• [Raw data]
-- START --

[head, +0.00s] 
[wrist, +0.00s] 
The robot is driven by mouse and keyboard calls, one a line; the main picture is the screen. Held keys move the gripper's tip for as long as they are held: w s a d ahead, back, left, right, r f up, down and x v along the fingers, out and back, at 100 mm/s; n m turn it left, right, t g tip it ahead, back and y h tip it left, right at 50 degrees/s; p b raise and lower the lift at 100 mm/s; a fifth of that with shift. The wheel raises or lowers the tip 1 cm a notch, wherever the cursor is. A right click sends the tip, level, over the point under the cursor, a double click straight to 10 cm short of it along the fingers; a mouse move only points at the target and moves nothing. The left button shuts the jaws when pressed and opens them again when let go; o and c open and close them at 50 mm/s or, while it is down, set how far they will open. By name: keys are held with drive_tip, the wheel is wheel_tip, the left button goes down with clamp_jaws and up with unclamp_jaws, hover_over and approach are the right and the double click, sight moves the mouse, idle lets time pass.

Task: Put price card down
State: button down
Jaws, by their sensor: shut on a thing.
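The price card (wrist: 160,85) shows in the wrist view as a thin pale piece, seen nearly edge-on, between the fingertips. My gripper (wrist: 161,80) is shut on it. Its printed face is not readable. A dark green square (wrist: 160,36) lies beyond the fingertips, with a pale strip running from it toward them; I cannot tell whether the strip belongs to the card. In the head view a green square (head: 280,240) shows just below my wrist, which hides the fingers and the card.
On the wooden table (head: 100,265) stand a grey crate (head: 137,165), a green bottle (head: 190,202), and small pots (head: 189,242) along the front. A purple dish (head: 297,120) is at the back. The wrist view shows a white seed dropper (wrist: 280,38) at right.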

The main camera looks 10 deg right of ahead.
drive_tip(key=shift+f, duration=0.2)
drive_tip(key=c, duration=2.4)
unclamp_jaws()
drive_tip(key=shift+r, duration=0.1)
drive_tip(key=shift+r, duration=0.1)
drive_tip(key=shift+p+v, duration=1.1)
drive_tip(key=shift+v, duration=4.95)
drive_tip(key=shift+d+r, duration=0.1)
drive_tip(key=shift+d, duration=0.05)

-- END --

Output the listing above word for word.

• [Task answer]
[head, +0.00s] 
[wrist, +0.00s] 
The robot is driven by mouse and keyboard calls, one a line; the main picture is the screen. Held keys move the gripper's tip for as long as they are held: w s a d ahead, back, left, right, r f up, down and x v along the fingers, out and back, at 100 mm/s; n m turn it left, right, t g tip it ahead, back and y h tip it left, right at 50 degrees/s; p b raise and lower the lift at 100 mm/s; a fifth of that with shift. The wheel raises or lowers the tip 1 cm a notch, wherever the cursor is. A right click sends the tip, level, over the point under the cursor, a double click straight to 10 cm short of it along the fingers; a mouse move only points at the target and moves nothing. The left button shuts the jaws when pressed and opens them again when let go; o and c open and close them at 50 mm/s or, while it is down, set how far they will open. By name: keys are held with drive_tip, the wheel is wheel_tip, the left button goes down with clamp_jaws and up with unclamp_jaws, hover_over and approach are the right and the double click, sight moves the mouse, idle lets time pass.

Task: Put price card down
State: button down
Jaws, by their sensor: shut on a thing.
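The price card (wrist: 160,85) shows in the wrist view as a thin pale piece, seen nearly edge-on, between the fingertips. My gripper (wrist: 161,80) is shut on it. Its printed face is not readable. A dark green square (wrist: 160,36) lies beyond the fingertips, with a pale strip running from it toward them; I cannot tell whether the strip belongs to the card. In the head view a green square (head: 280,240) shows just below my wrist, which hides the fingers and the card.
On the wooden table (head: 100,265) stand a grey crate (head: 137,165), a green bottle (head: 190,202), and small pots (head: 189,242) along the front. A purple dish (head: 297,120) is at the back. The wrist view shows a white seed dropper (wrist: 280,38) at right.

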The main camera looks 10 deg right of ahead.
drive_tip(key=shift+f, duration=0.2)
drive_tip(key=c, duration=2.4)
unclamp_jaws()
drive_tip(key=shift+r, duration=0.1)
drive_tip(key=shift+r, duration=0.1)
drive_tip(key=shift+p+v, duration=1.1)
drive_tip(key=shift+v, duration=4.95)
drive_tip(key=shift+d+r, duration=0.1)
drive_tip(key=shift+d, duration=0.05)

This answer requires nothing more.